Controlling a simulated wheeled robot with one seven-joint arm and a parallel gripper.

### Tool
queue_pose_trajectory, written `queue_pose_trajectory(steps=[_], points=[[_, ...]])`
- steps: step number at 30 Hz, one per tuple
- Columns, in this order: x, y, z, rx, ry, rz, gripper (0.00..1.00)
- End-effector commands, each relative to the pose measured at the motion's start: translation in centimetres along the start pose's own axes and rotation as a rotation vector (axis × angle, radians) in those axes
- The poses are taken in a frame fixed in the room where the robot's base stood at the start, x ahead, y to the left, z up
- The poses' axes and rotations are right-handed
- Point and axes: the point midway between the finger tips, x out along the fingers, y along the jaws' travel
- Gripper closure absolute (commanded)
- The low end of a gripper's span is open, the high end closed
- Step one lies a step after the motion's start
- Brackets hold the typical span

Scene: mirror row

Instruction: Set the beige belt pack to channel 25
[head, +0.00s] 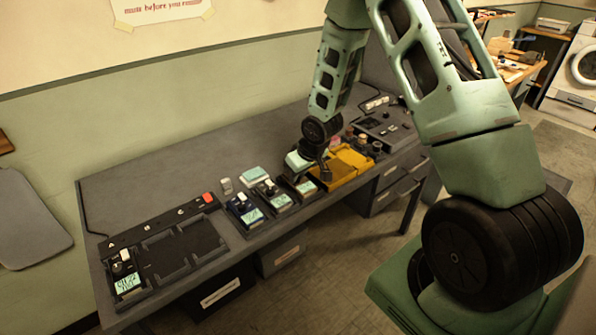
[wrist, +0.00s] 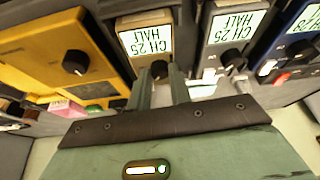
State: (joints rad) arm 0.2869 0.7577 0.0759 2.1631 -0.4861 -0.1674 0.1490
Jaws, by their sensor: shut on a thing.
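My gripper (wrist: 162,83) is shut on this knob, one finger on each side. In the head view the beige pack (head: 304,188) lies on the bench, partly hidden by my gripper (head: 322,174).
A black rack (head: 190,246) lies at the bench's left.

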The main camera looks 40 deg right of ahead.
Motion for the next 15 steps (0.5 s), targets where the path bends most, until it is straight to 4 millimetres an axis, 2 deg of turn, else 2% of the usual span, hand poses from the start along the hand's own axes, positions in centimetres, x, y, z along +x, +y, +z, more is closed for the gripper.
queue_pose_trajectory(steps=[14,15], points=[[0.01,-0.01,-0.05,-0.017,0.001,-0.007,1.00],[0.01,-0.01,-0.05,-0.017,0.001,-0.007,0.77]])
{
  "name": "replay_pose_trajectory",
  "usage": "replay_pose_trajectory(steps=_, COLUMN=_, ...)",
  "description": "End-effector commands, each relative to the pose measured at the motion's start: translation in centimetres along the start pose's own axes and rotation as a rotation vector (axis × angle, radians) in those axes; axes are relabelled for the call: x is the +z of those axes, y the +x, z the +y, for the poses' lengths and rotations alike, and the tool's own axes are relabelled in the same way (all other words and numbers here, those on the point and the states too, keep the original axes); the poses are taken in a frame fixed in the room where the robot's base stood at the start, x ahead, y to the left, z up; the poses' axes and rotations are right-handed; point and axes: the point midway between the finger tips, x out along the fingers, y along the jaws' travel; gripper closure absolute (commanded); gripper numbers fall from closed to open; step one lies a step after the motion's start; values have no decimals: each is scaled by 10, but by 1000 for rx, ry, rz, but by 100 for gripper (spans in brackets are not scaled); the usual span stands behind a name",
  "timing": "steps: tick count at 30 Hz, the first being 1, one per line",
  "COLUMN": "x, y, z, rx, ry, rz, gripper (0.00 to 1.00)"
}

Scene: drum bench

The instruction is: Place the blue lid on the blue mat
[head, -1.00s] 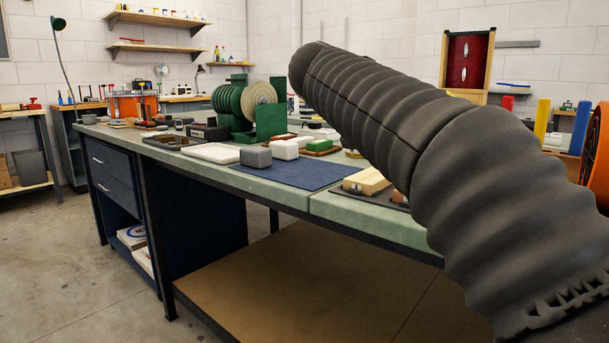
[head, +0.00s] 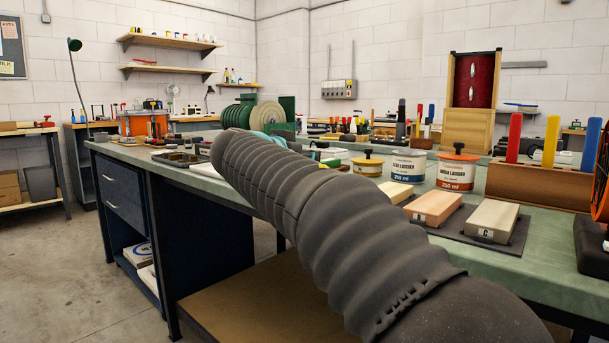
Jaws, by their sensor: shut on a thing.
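My arm crosses the middle of the head view and covers part of the bench. My gripper is hidden behind it; only a small teal part, seemingly of my own wrist, shows past the arm's far end. I cannot see the blue lid. The blue mat is hidden behind my arm. A tin with a blue label band (head: 408,166) stands on the bench with no knobbed lid visible on it.
Wooden blocks, one orange-toned (head: 434,207) and one pale (head: 492,220), lie on dark pads at the bench's near side. Red, yellow and blue upright pieces (head: 550,141) stand at the right. A green rack with discs (head: 262,115) stands farther back.

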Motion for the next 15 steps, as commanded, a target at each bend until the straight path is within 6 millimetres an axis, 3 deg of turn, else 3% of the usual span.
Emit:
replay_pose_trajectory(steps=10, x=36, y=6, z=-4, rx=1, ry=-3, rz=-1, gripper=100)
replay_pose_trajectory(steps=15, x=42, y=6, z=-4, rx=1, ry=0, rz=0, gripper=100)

--------------------------------------------------

**Job**
Beginning at the line with "Scene: drum bench", reproduce each line exactly through the last line of the records above, with pictures left out.

**Solution**
Scene: drum bench

The instruction is: Place the blue lid on the blue mat
[head, -1.00s] 
[head, +0.00s] 
Jaws, by their sensor: shut on a thing.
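My arm crosses the middle of the head view and covers part of the bench. My gripper is hidden behind it; only a small teal part, seemingly of my own wrist, shows past the arm's far end. I cannot see the blue lid. The blue mat is hidden behind my arm. A tin with a blue label band (head: 408,166) stands on the bench with no knobbed lid visible on it.
Wooden blocks, one orange-toned (head: 434,207) and one pale (head: 492,220), lie on dark pads at the bench's near side. Red, yellow and blue upright pieces (head: 550,141) stand at the right. A green rack with discs (head: 262,115) stands farther back.

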Motion for the next 15 steps, as commanded, a target at each bend until the straight path is within 6 millimetres an axis, 3 deg of turn, else 3% of the usual span.
Emit:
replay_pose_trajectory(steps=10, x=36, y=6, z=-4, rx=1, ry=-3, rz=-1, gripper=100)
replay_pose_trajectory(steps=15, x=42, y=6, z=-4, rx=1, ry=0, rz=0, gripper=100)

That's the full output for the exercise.